Anderson Cooper talks with Ben Affleck about his recent work in Congo.

Filed under: 360º Follow • Global 360°
soundoff (21 Responses)
  1. Emma

    I am happy to see that Americans (newspersons and actors) are talking about Africa: at least things will happen ...
    But you can also probably ask and answer to the question: "why ?" It seems to me that he only African countries which are (or were) in war are the one which ritches that can be traded (oil, diamonds, precious wood ...), what are the interests behind? Do warlords and dictators just come from no where?

    February 16, 2009 at 7:54 am |
  2. Luis

    Can we get the homeless off the streets here in the U.S.A. first.

    What do you wants us to do Affleck? Politely tell them to stop the fighting?

    Your right Affleck, we should start minding our own business. Isn't that what you said? Or doest not apply here?

    February 15, 2009 at 9:59 pm |
  3. EJ (USA)

    It is worth emphasizing that the woman who was raped wanted her picture taken to help others, not herself. At great risk, she chose to have her picture printed to give other women who had suffered the atrocities of rape the courage to come forward and tell their stories. While it is noteworthy when a person survives an adversity, it is truly inspiring when someone survives with dignity, compassion, and heroism.

    Well said – That picture is so sad though. It makes one feel helpless on what they can do. She is very brave. I don't think I could live through anything like that.

    February 15, 2009 at 7:31 pm |
  4. Gail Ellis Duncan

    When will wake up and realize that we live in a global world and when one suffers, we all suffer? This includes our planet as well. Ben, I call you one of the purple people, purple being the color of spiritlization. This is such a wake up call for us all....causing us to look at things in a new light....no...with light for we can not continue to walk in darknest and ignore our brother/sister any longer. Take away the color issue, social status and look beyond to the heart of the matter which takes trying to walk in someone else's shoe if only within the mind. We must come together and work together.

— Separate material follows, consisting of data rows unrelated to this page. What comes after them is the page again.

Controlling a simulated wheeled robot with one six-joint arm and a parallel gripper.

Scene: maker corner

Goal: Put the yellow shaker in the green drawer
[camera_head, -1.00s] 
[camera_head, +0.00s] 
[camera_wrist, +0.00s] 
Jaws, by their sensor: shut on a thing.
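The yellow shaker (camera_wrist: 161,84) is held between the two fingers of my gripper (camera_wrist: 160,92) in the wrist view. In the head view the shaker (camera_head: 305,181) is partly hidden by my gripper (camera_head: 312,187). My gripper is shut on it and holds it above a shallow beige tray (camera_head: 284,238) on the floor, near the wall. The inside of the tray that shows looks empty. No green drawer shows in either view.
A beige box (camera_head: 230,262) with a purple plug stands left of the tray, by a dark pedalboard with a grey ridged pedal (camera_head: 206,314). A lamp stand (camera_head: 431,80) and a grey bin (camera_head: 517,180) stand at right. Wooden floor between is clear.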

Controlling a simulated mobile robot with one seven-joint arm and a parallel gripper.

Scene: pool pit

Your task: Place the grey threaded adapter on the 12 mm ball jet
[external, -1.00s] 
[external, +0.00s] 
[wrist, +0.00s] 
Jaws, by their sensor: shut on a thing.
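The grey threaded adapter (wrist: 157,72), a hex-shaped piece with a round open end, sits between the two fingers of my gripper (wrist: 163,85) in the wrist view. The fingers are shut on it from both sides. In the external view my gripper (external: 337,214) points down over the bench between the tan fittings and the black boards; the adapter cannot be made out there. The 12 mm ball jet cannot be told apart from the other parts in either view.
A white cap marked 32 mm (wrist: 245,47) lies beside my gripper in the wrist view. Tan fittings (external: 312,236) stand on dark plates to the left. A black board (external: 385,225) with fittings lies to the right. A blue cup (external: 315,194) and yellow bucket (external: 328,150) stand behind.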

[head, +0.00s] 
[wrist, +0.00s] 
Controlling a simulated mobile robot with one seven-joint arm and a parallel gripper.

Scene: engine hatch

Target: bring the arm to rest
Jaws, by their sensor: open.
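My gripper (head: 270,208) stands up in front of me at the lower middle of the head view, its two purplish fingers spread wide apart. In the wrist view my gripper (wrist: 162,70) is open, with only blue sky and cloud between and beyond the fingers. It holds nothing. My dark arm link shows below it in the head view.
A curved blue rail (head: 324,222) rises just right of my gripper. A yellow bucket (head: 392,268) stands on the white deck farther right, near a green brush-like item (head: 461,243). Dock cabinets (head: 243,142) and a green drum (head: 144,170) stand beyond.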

    February 15, 2009 at 3:53 pm |
  5. Isabell

    It is worth emphasizing that the woman who was raped wanted her picture taken to help others, not herself. At great risk, she chose to have her picture printed to give other women who had suffered the atrocities of rape the courage to come forward and tell their stories. While it is noteworthy when a person survives an adversity, it is truly inspiring when someone survives with dignity, compassion, and heroism.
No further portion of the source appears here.